SET EXERCISE:
Determine the number of lines containing the word "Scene", and state that figure alone.

RECORDS TO USE:
◆ ◆ ◆ ◆

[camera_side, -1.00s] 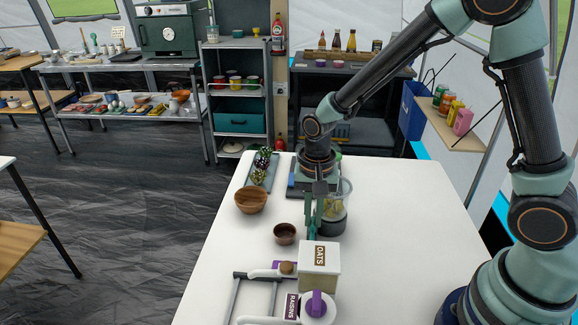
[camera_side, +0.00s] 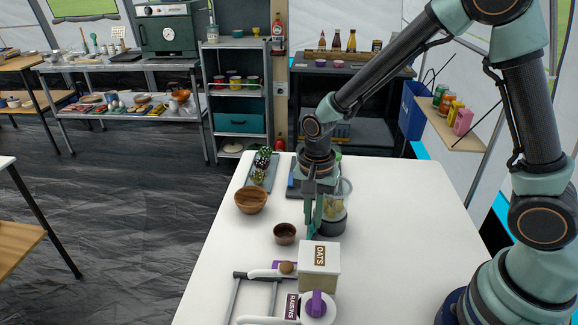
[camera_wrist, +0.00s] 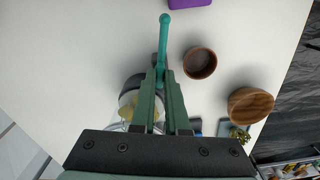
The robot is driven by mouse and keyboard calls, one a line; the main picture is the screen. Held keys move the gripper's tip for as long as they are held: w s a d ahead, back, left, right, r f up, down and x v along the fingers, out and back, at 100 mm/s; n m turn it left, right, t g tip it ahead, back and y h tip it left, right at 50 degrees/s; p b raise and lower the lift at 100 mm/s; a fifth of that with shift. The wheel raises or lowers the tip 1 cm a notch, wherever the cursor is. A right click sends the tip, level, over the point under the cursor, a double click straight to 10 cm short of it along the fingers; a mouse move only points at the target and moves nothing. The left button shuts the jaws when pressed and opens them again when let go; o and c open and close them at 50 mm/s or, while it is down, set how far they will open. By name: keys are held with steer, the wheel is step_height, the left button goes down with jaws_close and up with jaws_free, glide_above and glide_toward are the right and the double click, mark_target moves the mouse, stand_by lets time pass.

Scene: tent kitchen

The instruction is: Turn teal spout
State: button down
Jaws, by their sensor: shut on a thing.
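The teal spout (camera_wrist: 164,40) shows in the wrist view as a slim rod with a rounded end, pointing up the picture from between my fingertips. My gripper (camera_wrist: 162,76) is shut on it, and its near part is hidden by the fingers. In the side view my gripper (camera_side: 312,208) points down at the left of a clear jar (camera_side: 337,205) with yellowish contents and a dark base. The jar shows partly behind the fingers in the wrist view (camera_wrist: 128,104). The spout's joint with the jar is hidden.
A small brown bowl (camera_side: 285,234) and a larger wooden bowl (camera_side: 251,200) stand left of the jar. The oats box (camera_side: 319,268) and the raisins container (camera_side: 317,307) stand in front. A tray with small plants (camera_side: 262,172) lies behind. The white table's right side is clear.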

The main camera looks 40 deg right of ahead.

◆ ◆ ◆ ◆

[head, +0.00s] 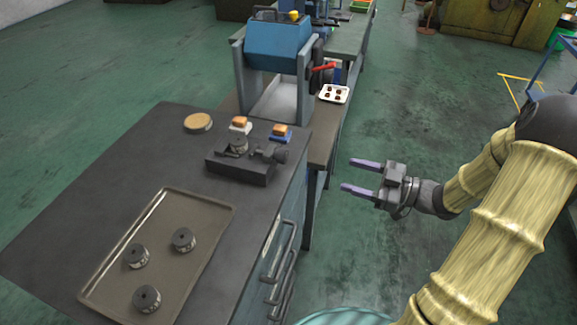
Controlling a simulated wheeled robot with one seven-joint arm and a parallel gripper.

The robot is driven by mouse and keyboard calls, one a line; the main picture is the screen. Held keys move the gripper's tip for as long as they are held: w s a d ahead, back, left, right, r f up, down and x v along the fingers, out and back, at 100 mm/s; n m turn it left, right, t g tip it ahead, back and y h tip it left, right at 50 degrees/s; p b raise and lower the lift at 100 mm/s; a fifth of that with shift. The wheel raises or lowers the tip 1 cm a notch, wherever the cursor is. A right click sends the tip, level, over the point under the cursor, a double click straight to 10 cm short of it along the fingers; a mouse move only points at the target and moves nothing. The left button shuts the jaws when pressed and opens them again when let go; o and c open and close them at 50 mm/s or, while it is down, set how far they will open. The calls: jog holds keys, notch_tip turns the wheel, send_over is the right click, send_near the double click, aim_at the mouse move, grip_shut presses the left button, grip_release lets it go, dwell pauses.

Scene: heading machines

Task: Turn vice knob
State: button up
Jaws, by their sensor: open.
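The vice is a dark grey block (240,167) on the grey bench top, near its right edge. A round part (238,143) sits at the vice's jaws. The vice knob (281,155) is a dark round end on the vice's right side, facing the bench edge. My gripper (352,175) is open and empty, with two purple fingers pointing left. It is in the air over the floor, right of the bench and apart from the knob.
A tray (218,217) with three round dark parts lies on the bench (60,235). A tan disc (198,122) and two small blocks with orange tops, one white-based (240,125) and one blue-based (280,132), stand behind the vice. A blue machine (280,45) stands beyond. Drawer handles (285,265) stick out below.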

◆ ◆ ◆ ◆

SOLUTION TO THIS TASK:
2